_What the task asks_: Write out, word for word, every line from the one containing "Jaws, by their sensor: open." through the last line of the records below, both ends included.

^^^^^^^^^^^^^^^^

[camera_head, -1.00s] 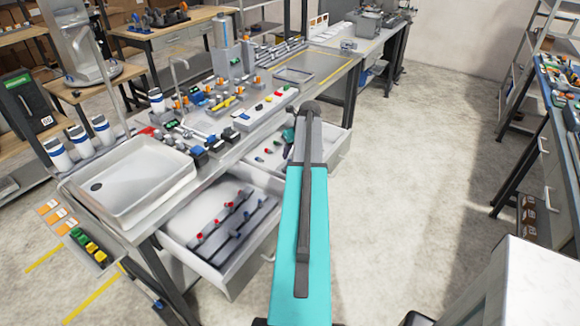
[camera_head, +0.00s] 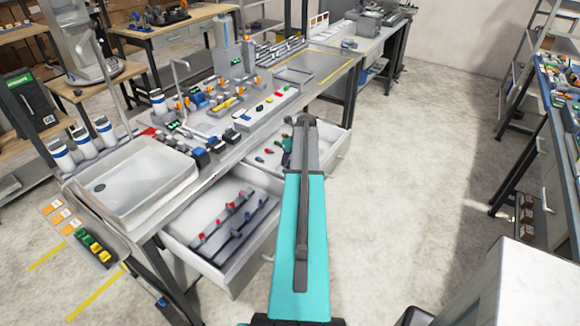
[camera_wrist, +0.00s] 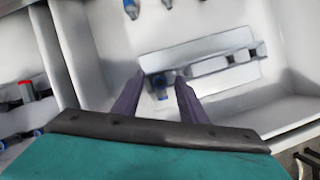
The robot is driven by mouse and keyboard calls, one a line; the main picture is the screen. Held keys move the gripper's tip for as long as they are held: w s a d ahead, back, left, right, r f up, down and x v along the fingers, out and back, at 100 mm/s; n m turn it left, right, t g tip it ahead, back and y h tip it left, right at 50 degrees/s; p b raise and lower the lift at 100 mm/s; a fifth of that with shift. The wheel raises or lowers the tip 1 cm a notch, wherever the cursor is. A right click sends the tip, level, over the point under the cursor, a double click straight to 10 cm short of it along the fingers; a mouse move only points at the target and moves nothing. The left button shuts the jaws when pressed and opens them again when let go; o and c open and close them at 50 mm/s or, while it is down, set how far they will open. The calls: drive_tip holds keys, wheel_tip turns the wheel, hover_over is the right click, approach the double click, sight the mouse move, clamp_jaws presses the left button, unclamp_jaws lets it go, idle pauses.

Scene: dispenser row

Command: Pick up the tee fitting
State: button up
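My gripper (camera_wrist: 162,88) is open in the wrist view, with two dark fingers reaching into a white drawer (camera_wrist: 285,95). A small grey fitting with a blue end (camera_wrist: 160,86) shows between the fingertips, at the edge of a pale grey block (camera_wrist: 215,62). I cannot tell for sure that it is the tee fitting, or whether a finger touches it. More blue-ended fittings (camera_wrist: 131,8) lie at the top of the view. In the head view my arm hides the fingers and part of the open right drawer (camera_head: 335,150), where small fittings (camera_head: 262,158) lie.
A second open drawer (camera_head: 215,270) holds grey rails with red- and blue-ended fittings (camera_head: 230,205). Above stand the bench with a white sink (camera_head: 135,180) and a row of dispensers and parts (camera_head: 215,95). The floor (camera_head: 410,170) to the right is clear.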

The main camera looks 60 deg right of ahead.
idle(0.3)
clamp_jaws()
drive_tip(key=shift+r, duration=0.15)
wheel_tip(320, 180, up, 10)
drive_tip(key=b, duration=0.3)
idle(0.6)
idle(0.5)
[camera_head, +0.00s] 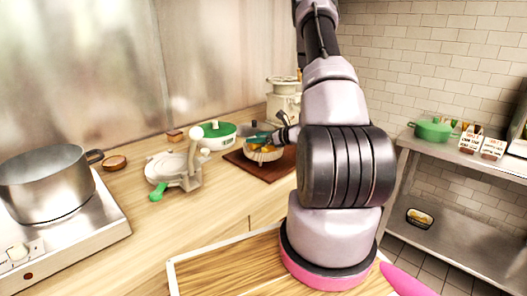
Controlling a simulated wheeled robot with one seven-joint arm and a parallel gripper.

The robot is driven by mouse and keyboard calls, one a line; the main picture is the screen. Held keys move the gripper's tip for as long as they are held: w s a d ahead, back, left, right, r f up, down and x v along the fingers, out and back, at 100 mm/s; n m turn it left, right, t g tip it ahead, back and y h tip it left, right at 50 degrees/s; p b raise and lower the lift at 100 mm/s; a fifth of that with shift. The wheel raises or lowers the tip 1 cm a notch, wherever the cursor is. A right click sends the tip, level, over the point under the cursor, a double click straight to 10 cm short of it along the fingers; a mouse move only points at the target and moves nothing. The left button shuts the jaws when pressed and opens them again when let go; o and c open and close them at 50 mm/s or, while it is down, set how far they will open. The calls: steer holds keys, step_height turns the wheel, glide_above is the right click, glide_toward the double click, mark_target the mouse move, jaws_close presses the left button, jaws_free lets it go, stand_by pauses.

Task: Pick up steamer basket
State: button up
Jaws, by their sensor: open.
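My gripper (254,139) is small in the view, beyond the counter's middle, with my arm reaching away from me. Its teal fingers are open, at the top of a pale round basket-like vessel (263,157) with orange contents. This vessel looks most like the steamer basket, but I cannot be sure. It stands on a dark brown board (240,159). Whether the fingers touch its rim, I cannot tell. My gripper and wrist hide part of its top, and my arm hides the area to the right.
A steel pot (45,185) stands on a burner at left. A white hand-cranked device (172,170), a small wooden bowl (114,162), a green-lidded pot (214,133) and a cream pot (283,100) stand around. A steel shelf (455,155) is at right.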

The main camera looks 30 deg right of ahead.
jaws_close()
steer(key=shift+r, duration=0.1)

^^^^^^^^^^^^^^^^

_Correct output_:
Jaws, by their sensor: open.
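My gripper (254,139) is small in the view, beyond the counter's middle, with my arm reaching away from me. Its teal fingers are open, at the top of a pale round basket-like vessel (263,157) with orange contents. This vessel looks most like the steamer basket, but I cannot be sure. It stands on a dark brown board (240,159). Whether the fingers touch its rim, I cannot tell. My gripper and wrist hide part of its top, and my arm hides the area to the right.
A steel pot (45,185) stands on a burner at left. A white hand-cranked device (172,170), a small wooden bowl (114,162), a green-lidded pot (214,133) and a cream pot (283,100) stand around. A steel shelf (455,155) is at right.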

The main camera looks 30 deg right of ahead.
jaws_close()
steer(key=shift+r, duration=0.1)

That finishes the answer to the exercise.